## Work required
Find every line in the records below that holds the word "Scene", and copy it out.

## The data
::::::

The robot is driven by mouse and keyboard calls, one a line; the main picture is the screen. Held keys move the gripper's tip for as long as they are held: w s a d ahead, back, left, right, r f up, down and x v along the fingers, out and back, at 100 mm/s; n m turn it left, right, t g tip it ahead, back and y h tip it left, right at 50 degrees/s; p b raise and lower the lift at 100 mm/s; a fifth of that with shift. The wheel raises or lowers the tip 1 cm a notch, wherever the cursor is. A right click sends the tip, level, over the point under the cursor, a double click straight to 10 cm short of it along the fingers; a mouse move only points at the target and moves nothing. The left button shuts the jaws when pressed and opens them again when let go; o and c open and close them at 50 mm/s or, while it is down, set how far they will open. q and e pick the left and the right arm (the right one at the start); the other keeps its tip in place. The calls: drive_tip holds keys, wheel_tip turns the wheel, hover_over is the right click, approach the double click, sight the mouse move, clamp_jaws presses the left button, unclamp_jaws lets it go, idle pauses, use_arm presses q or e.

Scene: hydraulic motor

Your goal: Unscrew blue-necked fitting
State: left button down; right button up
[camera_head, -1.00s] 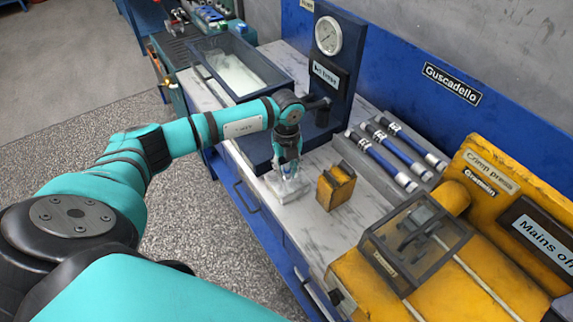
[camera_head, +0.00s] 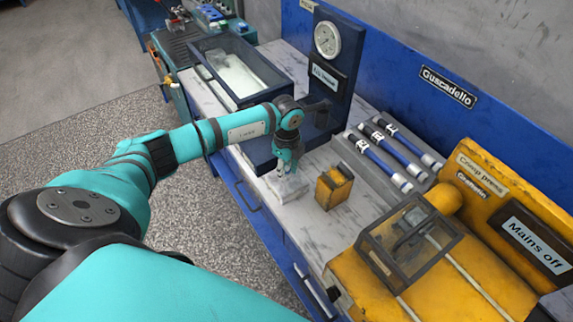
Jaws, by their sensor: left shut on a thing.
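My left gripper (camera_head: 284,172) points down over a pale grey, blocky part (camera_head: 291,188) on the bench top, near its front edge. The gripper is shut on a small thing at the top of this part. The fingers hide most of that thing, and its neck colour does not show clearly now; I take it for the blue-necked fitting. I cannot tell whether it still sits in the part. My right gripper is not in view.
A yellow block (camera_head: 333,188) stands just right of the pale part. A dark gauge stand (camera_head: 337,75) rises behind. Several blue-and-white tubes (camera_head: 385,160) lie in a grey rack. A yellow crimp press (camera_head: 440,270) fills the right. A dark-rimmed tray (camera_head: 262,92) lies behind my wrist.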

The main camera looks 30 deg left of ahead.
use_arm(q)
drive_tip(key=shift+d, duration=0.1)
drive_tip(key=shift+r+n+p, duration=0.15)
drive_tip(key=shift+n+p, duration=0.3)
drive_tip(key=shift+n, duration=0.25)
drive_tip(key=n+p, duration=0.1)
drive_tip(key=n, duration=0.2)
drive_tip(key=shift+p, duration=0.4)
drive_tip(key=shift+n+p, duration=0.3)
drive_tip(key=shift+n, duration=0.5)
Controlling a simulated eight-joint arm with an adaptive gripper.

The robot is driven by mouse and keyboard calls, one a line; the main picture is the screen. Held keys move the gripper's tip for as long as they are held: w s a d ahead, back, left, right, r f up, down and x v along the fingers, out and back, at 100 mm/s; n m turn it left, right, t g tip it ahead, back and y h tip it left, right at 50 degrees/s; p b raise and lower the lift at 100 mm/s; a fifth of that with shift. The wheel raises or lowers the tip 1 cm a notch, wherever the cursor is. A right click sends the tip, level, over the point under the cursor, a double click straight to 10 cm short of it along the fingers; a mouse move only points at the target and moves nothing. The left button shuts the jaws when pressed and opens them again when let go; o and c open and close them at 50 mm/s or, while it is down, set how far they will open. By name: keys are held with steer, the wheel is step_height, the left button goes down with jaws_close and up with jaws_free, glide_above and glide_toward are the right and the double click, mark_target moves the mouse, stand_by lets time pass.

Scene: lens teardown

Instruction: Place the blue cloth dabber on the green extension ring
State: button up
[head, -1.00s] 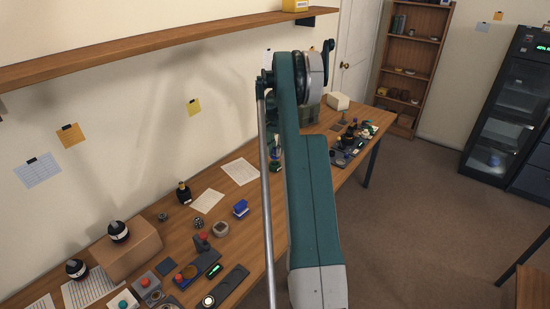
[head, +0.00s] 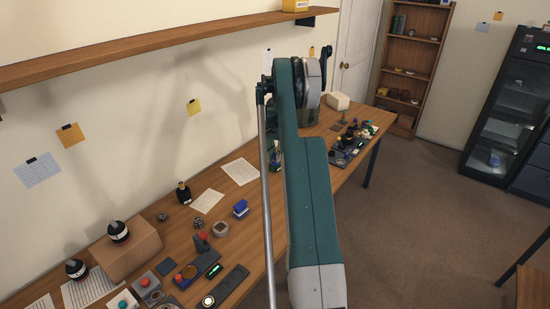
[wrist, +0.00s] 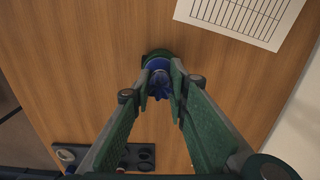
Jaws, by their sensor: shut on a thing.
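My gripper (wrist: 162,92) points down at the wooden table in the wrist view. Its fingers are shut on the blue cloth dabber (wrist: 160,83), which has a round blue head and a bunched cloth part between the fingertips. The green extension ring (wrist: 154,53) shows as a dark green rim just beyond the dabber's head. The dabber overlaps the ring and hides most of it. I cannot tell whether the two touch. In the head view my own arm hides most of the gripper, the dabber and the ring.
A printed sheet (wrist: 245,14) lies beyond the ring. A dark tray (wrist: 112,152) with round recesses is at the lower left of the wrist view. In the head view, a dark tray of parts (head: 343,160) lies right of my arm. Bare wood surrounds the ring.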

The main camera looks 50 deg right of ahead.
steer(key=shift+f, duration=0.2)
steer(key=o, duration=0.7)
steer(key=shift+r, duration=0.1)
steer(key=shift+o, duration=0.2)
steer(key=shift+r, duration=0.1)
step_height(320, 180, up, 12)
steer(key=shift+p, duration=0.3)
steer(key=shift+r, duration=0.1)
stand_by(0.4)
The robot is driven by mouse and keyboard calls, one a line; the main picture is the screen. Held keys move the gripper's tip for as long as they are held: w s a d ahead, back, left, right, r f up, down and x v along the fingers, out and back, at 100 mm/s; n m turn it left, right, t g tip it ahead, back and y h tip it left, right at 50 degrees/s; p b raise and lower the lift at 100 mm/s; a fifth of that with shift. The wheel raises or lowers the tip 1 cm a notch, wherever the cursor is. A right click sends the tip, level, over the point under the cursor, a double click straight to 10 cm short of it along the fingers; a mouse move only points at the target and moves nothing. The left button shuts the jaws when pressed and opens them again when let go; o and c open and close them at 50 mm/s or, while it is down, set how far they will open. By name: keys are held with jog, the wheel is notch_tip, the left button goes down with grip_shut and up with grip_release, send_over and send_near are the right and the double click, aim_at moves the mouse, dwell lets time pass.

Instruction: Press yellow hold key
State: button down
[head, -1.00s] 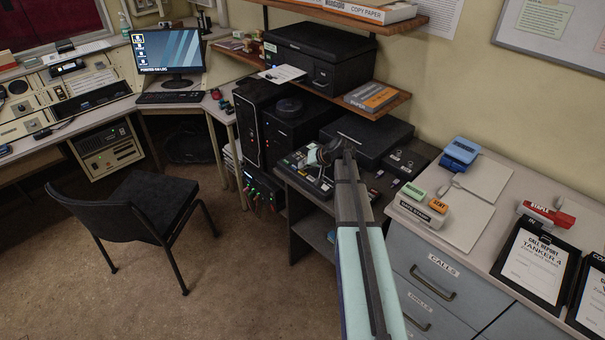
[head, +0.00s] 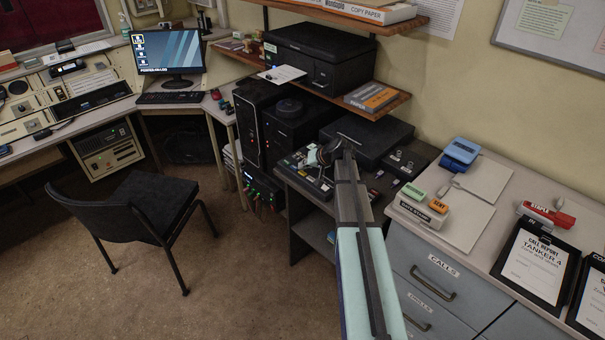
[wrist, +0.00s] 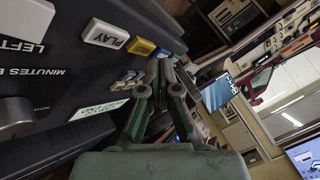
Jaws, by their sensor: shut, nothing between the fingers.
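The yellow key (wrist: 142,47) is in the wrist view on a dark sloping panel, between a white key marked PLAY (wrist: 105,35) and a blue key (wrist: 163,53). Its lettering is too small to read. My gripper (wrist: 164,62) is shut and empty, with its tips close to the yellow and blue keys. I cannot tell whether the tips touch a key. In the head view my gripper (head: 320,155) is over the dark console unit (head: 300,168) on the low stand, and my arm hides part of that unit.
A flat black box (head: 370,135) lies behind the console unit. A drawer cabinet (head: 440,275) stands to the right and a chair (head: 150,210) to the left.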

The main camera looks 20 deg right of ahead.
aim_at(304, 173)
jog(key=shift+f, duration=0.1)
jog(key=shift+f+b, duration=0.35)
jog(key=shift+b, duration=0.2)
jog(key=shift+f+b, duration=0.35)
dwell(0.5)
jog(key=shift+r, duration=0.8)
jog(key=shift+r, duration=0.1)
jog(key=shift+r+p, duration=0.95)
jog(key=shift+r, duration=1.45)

::::::

## Expected output
Scene: hydraulic motor
Scene: lens teardown

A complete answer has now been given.